Low-profile tires are becoming more commonplace as manufacturers build vehicles or provide options suited to more visually-discerning or performance-oriented clients. They are tires that have short sidewalls which is noted by the second number in the tire size.
For example, in the tire size P225/55R18, 55 is the profile. It is a percentage or aspect ratio of the width of the tire. The lower the middle number, the lower profile the tire is. Tires with an aspect ratio of 50 or lower are usually considered low-profile.
Low-profile tires provide an enhanced, sporty look and are often accompanied by very visually-appealing, large rims.

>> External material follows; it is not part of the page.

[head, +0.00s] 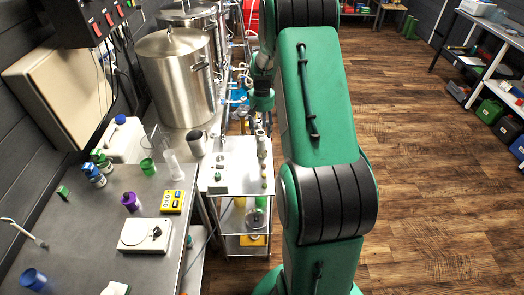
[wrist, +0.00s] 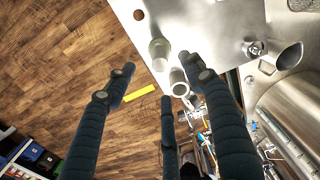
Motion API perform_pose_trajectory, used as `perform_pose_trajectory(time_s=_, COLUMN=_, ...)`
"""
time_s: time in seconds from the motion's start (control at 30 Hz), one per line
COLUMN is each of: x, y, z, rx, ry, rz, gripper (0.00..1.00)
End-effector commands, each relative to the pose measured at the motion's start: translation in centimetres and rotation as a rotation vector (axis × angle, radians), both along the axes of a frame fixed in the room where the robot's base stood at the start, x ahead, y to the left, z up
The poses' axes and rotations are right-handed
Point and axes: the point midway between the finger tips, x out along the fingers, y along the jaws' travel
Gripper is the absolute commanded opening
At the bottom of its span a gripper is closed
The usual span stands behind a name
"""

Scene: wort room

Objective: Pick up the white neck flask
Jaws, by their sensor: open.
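A pale flask (wrist: 179,84) with a white round neck, seen from above in the wrist view, stands at the edge of a metal cart top. It is close to the right fingertip of my gripper (wrist: 158,72); I cannot tell if they touch. A second, greenish-white vessel (wrist: 158,50) stands beside it, just beyond the fingers. My gripper is open, with its fingers spread and nothing held. In the head view my gripper (head: 257,122) is above the far end of the cart, partly hidden by my arm. A pale slender vessel (head: 262,145) shows just below it there.
Large steel pots (head: 178,85) stand at left. The bench in front holds a scale (head: 145,236), a yellow meter (head: 172,201) and cups. Wooden floor at right is clear.

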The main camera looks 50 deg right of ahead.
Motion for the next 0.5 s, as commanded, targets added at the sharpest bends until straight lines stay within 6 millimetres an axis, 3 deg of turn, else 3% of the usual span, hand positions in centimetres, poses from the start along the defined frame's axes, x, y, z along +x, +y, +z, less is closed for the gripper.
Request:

There are benefits and tradeoffs to using low-profile tires on your vehicle especially if your car wasn’t originally equipped with them. You may experience:
- Improved handling
- An eye-catching appearance
- A harsher ride
- More road noise
Larger rims are the norm with low-profile tires. Larger rims mean there is more room for bigger brakes, which translates to shorter stopping distances.
Are low-profile tires more susceptible to blowouts and punctures?
Low-profile tires have a much shorter sidewall and there is less cushion to absorb impact from potholes or curbs. This can lead to structural damage to the sidewall of your low-profile tire. It may exhibit as a bulge or bubble in the sidewall or the tire can actually suffer immediate and total air loss or puncture when driving.
Low-profile tires are not prone to punctures any more than a regular profile tire is. They have a similar width and surface area contacting the road, and their composition is virtually the same. The probability of having a tire puncture is the same in either case.